Note: Shanghai Premium shown as a 3-month Moving Average GLD flows are rolling cummulative flows over 3 months
According to the GLD prospectus, the bullion banks can create or redeem units for as little as 10bps (0.10%). Even with transport and insurance costs (which are arguably lower for large transactions and large international banks), there is a clear arbitrage opportunity for the bullion banks when the Shanghai premium (or any other physical gold price premium in emerging markets) is as large as it has been recently.
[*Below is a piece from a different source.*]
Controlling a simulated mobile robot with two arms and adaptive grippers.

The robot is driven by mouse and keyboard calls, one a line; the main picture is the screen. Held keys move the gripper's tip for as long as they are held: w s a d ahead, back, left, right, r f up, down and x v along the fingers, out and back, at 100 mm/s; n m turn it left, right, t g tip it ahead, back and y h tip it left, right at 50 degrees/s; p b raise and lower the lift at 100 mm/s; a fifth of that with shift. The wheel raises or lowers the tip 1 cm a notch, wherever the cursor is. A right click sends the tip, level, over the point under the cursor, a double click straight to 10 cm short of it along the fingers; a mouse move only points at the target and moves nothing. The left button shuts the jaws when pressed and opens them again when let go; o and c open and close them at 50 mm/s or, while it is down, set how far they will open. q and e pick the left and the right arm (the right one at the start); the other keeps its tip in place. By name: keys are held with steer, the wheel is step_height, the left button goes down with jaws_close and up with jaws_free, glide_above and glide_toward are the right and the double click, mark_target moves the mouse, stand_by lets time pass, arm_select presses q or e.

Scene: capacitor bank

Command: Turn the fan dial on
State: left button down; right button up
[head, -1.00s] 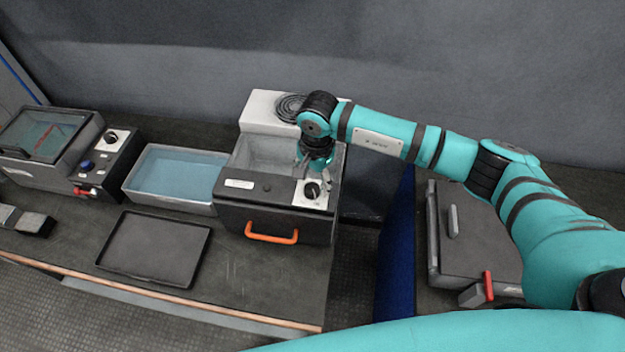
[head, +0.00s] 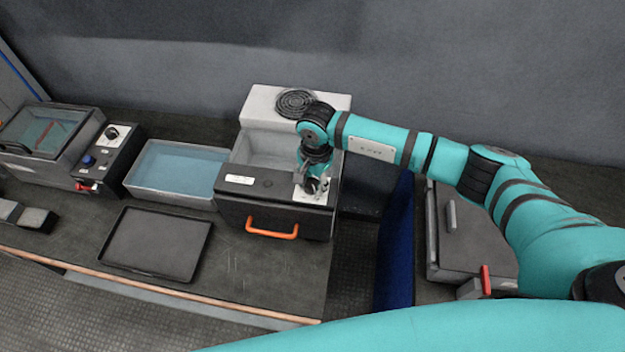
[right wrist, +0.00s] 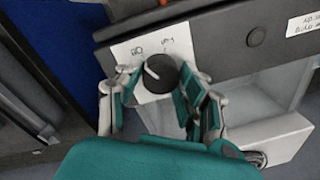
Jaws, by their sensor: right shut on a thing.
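The fan dial (right wrist: 162,72) is a black round knob with a white pointer line, on a white plate (right wrist: 126,50) with small lettering. It is on the dark front top of a grey box (head: 270,220) with a round fan grille (head: 296,103) at the back. My right gripper (head: 314,181) reaches down over the dial, which it mostly hides in the head view. In the right wrist view its fingers (right wrist: 158,78) are on either side of the dial, shut on it. My left gripper is in neither view.
The box has an orange handle (head: 271,234). To its left are a tray of blue liquid (head: 132,188), a black tray (head: 190,273) and a control box with another dial (head: 112,132). A dark gap and blue panel (head: 397,240) lie to the right.

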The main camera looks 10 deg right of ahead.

Moreover, because of the intense demand for physical gold we have seen so far this year, it is very probable that the bullion banks themselves are in a shortage of physical gold, hence the need to use the GLD reserves.
Indeed, since 2005, there has been a strong negative correlation between GLD flows and the Shanghai Premium (-53%) (Figure 4 above). This means that large outflows (redemptions) from the GLD are typically associated with high premiums in the Shanghai gold market. This association has been particularly marked since the beginning of the year, with historically large outflows corresponding to an all-time high in the Shanghai premium.
To conclude, the evidence presented here suggests that, contrary to what has been stated in the financial press, the flows out of the SPDR Gold Trust may have been generated by the bullion banks to take advantage of an arbitrage opportunity in the physical market. This arbitrage opportunity occurred because of the intense demand for gold stemming from Asia and the inability of traditional suppliers to provide this gold (hence the large Shanghai premium). We believe that this activity further supports our hypothesis that there is a lack of availability of physical gold and an obvious dislocation between the physical and paper gold markets.
In these conditions, it is not hard to imagine that prior to April 15, the bullion dealers, with their large resources, were tempted to sell large amounts of gold futures in order to lower the spot price and make the arbitrage even more profitable by increasing the spread and sparking a tsunami of buying in Asia.
To us, this is clearly a bullish signal for gold.